The US and India have signed an agreement that will bring the two nations’ space agencies together for future joint operations to Mars.

The pact – signed by leaders from NASA and the Indian Space Research Organisation (ISRO) at the International Astronautical Congress in Canada – defines how the two agencies will work together on the NASA-ISRO Synthetic Aperture Radar (NISAR) mission, due to launch in 2020. A satellite mission to observe Earth is also planned. 

“The signing of these two documents reflects the strong commitment NASA and ISRO have to advancing science and improving life on Earth,” said NASA administrator Charles Bolden. “This partnership will yield tangible benefits to both our countries and the world.”

The agreement has been signed just a week after India’s inaugural mission to Mars, the Mangalyaan, entered the planet’s orbit after a 300-day, 670m-kilometre journey. The operation will allow India to study the martian atmosphere, search for methane gas and look for signs of life. Never before had a country entered the planet’s orbit at the first attempt and Indian Prime Minister Narendra Modi praised the scientists’ work, calling the mission an “historic achievement”.

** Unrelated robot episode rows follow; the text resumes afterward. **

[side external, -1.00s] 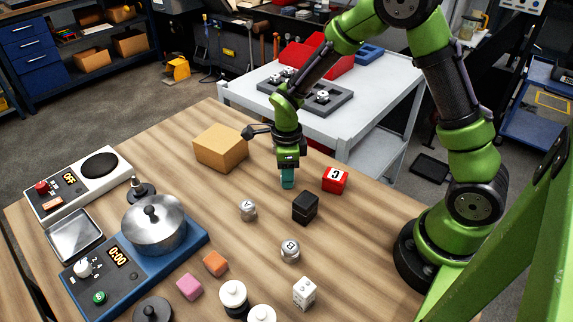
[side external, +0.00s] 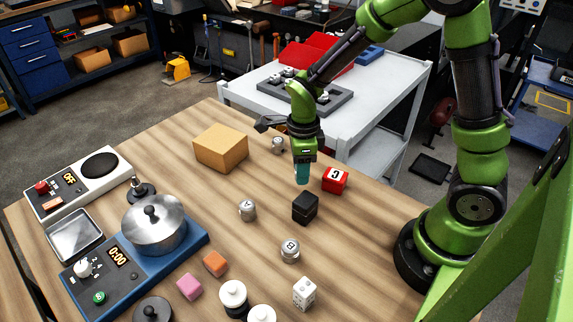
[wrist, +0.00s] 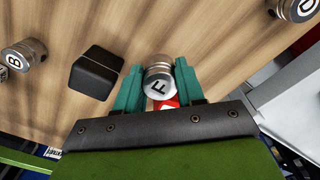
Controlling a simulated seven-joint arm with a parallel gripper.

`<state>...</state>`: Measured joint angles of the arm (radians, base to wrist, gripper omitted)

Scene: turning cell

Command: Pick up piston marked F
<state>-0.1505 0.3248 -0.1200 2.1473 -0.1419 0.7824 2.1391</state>
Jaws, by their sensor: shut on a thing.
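The silver piston marked F (wrist: 159,85) sits between the teal fingers of my gripper (wrist: 160,88) in the wrist view, its letter facing the camera. The gripper is shut on it. In the side view, my gripper (side external: 302,174) points down between the black cube (side external: 305,208) and the red cube marked C (side external: 335,180). The piston is hidden there by the fingers, and I cannot tell its height above the table.
Pistons marked A (side external: 247,210) and B (side external: 290,250) stand nearer the camera. Another piston (side external: 278,144) stands behind my gripper. A cardboard box (side external: 220,148) is to the left. A pot (side external: 154,225), small blocks and a die (side external: 304,293) lie farther forward.

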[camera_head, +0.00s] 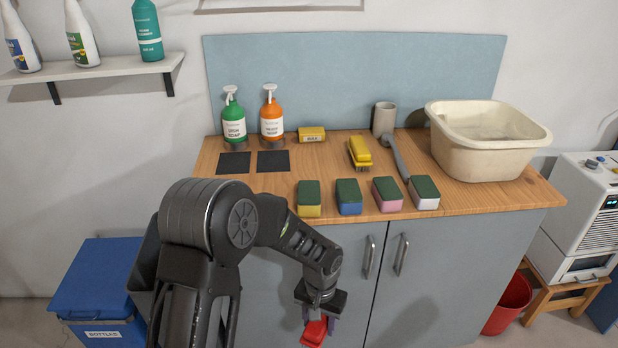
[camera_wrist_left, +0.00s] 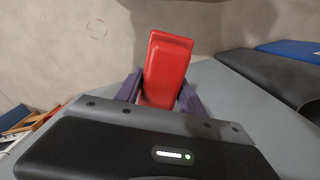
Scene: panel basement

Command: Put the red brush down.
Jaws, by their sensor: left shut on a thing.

Under the terms of the pact, representatives of NASA and ISRO will meet once a year to plan co-operative activities, including possible future missions to Mars.

“These new agreements between NASA and ISRO in Earth science and Mars exploration will significantly strengthen our ties and the science that we will be able to produce as a result,” added John Grunsfeld, NASA associate administrator for science.